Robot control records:
---------------

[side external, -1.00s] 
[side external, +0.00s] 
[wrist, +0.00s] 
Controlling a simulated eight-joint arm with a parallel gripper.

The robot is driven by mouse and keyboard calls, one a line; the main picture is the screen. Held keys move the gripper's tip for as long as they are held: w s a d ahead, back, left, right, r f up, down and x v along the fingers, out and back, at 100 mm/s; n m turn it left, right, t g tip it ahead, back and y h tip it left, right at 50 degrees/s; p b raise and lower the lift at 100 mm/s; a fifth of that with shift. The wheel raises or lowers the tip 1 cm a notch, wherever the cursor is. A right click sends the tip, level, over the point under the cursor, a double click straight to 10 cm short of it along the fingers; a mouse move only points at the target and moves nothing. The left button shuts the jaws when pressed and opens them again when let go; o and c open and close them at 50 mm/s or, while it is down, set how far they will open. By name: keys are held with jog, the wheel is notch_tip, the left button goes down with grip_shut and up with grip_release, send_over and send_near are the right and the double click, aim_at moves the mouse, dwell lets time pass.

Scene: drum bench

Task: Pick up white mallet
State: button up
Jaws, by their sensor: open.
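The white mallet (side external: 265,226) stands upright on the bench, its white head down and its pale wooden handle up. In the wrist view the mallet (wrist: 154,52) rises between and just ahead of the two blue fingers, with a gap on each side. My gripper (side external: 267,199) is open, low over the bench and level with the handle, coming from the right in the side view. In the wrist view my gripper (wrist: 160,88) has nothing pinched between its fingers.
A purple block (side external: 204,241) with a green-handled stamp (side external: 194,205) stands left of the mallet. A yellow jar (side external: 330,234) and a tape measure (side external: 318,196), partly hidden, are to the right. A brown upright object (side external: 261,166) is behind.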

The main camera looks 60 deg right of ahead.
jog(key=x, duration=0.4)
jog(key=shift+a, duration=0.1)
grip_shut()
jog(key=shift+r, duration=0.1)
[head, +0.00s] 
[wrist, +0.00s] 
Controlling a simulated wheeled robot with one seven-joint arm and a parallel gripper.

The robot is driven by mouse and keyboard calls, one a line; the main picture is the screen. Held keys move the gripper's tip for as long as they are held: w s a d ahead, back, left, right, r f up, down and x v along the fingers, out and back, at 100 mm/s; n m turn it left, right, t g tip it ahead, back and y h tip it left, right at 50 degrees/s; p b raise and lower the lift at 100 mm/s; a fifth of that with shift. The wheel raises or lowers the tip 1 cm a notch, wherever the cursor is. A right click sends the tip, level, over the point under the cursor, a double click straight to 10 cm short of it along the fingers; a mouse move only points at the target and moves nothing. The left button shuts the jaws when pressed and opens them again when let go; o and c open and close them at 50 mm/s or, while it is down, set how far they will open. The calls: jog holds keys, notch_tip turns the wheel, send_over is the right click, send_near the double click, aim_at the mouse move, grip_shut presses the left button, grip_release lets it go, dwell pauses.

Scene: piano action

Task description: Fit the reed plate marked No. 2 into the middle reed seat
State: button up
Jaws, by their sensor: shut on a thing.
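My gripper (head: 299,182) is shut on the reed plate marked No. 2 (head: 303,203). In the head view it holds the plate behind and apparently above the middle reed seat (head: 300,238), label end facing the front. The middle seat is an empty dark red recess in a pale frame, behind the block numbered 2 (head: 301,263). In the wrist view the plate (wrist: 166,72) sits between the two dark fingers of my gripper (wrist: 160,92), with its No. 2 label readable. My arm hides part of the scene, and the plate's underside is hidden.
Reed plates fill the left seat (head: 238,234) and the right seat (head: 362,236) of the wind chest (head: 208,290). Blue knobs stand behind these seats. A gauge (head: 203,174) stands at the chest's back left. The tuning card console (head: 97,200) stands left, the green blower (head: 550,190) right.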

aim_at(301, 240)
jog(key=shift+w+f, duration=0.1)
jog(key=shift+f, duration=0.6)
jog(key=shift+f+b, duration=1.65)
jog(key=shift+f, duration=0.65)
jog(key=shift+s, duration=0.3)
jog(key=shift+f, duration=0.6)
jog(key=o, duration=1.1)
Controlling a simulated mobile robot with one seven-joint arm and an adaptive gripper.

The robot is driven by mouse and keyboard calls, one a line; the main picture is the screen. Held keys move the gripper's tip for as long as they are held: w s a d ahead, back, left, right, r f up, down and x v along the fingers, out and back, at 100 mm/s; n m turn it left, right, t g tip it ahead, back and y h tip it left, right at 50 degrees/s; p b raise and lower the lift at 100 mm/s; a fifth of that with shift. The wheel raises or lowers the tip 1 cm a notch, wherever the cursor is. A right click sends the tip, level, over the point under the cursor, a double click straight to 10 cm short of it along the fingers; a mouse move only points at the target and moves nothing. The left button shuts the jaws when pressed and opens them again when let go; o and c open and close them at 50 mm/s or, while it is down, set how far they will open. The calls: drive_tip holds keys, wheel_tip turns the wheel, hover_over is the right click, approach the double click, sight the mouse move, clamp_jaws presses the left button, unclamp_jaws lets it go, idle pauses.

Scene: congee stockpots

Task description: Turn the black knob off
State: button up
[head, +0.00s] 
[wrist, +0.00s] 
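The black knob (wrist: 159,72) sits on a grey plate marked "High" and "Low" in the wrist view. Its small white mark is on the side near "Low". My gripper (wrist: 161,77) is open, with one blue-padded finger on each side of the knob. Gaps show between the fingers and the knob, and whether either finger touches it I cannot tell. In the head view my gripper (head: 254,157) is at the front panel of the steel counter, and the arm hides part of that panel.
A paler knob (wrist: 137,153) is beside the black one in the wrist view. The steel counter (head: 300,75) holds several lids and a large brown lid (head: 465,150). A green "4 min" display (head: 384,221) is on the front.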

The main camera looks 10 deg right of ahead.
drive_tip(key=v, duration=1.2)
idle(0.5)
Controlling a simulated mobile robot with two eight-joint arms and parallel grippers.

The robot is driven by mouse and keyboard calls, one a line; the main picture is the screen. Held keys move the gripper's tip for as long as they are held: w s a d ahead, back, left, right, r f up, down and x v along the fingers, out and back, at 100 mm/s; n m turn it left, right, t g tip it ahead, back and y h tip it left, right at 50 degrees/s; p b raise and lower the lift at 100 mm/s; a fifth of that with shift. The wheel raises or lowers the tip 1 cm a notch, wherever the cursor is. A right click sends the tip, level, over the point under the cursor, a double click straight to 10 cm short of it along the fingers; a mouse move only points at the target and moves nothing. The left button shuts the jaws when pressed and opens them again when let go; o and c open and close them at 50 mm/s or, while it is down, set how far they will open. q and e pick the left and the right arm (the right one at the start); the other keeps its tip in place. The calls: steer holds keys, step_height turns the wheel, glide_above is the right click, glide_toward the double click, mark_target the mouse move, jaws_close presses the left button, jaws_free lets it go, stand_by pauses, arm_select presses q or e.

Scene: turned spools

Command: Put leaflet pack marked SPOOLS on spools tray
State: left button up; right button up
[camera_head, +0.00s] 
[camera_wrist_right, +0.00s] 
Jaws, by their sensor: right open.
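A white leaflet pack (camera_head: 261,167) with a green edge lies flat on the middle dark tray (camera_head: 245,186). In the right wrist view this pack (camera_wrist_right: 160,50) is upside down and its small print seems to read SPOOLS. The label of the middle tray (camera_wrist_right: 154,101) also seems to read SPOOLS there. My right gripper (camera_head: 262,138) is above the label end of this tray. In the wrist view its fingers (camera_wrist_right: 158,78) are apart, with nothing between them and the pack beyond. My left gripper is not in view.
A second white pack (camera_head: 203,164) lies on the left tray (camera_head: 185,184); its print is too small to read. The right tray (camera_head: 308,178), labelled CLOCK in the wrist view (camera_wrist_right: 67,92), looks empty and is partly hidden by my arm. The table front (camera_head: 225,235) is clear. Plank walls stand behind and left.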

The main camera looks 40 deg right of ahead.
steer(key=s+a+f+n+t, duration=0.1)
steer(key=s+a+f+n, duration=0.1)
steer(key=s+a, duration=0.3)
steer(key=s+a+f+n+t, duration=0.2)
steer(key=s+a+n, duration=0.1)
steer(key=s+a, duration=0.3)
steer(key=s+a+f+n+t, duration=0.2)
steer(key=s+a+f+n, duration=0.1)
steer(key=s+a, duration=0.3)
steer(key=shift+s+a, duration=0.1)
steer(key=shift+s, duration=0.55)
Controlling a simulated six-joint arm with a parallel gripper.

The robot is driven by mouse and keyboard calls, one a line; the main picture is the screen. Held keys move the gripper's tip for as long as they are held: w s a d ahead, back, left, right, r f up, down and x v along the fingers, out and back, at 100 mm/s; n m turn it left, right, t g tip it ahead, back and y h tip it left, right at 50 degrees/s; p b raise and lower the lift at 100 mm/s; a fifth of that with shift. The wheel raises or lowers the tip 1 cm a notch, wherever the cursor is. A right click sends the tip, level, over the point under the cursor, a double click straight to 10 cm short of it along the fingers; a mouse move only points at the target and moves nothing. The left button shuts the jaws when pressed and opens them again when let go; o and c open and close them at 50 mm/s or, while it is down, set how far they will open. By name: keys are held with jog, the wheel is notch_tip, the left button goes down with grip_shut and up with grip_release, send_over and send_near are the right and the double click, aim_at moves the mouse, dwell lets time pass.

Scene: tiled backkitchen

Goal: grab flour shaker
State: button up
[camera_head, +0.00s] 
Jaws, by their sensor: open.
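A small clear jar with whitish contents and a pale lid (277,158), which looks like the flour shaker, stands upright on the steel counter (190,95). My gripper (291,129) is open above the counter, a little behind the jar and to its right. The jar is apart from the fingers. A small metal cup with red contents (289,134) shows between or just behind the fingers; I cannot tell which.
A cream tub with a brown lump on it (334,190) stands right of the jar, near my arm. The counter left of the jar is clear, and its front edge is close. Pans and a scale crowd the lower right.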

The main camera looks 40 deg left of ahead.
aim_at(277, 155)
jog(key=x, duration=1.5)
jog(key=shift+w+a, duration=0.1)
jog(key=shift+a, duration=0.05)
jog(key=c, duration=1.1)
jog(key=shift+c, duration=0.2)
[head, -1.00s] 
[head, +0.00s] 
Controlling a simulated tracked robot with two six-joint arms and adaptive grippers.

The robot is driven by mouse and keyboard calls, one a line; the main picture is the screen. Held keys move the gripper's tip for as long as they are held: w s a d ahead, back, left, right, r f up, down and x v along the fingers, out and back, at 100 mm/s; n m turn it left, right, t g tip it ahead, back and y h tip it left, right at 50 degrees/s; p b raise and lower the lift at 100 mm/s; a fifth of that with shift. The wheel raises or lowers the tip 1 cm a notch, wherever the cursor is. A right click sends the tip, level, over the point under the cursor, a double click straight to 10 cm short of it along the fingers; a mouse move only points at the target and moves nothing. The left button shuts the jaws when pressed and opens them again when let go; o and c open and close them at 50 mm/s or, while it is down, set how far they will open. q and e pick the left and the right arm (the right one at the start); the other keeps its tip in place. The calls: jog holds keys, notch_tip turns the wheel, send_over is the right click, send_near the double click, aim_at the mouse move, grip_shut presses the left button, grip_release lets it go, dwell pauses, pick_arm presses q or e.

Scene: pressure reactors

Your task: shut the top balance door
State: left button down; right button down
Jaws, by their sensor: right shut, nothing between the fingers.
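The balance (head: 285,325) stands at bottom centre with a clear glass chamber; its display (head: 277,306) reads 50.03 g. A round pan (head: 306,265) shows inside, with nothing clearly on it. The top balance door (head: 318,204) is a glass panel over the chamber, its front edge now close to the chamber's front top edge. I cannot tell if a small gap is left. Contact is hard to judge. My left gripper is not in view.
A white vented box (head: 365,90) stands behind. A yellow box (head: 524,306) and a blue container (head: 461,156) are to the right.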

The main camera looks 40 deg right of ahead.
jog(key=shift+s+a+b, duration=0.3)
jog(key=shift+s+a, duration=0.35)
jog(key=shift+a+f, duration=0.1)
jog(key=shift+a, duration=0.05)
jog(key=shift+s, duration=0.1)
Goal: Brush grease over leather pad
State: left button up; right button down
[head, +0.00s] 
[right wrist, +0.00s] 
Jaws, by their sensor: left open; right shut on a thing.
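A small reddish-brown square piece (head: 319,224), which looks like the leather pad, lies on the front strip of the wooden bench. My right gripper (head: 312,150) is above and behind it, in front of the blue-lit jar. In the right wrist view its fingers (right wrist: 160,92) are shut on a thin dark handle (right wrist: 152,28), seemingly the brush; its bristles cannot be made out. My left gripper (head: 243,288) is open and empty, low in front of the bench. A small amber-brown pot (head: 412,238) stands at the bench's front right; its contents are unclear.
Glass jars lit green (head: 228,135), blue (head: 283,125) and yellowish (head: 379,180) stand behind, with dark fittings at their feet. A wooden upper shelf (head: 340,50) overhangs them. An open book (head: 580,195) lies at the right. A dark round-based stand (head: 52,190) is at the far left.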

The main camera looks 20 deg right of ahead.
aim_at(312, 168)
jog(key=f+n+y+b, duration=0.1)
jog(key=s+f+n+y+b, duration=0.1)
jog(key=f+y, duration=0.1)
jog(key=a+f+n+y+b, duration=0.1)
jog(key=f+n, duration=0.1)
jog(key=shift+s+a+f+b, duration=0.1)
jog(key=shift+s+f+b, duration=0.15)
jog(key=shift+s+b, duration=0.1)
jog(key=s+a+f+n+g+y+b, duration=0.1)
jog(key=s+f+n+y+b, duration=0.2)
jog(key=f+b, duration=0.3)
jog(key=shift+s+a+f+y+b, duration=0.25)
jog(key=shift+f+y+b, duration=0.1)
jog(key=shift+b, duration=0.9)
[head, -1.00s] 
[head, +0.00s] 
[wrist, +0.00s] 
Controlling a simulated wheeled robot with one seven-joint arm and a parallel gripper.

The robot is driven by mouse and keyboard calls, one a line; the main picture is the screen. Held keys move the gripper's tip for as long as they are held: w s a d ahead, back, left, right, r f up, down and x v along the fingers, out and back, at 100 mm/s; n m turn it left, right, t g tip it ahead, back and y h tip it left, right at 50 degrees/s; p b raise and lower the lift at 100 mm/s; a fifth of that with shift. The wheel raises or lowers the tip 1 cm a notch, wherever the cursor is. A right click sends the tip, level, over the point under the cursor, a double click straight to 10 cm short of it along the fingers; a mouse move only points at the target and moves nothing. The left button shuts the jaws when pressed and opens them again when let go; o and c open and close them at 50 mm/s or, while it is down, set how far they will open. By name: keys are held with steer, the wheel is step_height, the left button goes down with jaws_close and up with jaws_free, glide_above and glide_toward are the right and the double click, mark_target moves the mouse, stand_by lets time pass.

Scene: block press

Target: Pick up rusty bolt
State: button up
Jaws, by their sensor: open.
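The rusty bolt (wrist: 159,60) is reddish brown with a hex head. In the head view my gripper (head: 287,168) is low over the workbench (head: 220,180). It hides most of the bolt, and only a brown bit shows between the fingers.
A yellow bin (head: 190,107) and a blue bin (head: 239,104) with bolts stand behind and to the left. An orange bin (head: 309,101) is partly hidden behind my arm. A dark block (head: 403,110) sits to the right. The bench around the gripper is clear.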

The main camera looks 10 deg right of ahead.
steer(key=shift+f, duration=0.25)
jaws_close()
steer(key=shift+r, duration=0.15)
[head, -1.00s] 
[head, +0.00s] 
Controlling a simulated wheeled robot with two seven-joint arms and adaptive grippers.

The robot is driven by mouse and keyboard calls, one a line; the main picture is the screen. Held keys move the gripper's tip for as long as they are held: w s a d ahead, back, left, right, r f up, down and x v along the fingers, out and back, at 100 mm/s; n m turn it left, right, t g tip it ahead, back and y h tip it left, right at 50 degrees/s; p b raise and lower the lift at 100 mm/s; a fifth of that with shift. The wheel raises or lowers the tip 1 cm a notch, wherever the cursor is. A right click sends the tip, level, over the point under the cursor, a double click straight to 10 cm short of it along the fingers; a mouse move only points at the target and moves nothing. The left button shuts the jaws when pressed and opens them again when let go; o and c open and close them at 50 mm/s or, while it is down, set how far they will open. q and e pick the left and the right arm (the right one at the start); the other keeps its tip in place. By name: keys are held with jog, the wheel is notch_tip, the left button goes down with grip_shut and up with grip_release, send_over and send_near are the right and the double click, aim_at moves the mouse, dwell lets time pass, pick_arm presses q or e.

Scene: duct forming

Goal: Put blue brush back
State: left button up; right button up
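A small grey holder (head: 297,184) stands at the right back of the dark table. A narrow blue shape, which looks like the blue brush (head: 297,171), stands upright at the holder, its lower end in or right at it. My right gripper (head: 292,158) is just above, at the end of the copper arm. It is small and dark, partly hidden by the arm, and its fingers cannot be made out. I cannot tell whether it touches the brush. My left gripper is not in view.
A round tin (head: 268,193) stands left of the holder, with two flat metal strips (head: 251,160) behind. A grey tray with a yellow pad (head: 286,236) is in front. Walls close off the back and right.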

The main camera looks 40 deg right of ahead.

---------------

Exercise objective:
In the entries above, find each line with the string "seven" and copy it.

Exercise solution:
Controlling a simulated wheeled robot with one seven-joint arm and a parallel gripper.
Controlling a simulated mobile robot with one seven-joint arm and an adaptive gripper.
Controlling a simulated wheeled robot with one seven-joint arm and a parallel gripper.
Controlling a simulated wheeled robot with two seven-joint arms and adaptive grippers.

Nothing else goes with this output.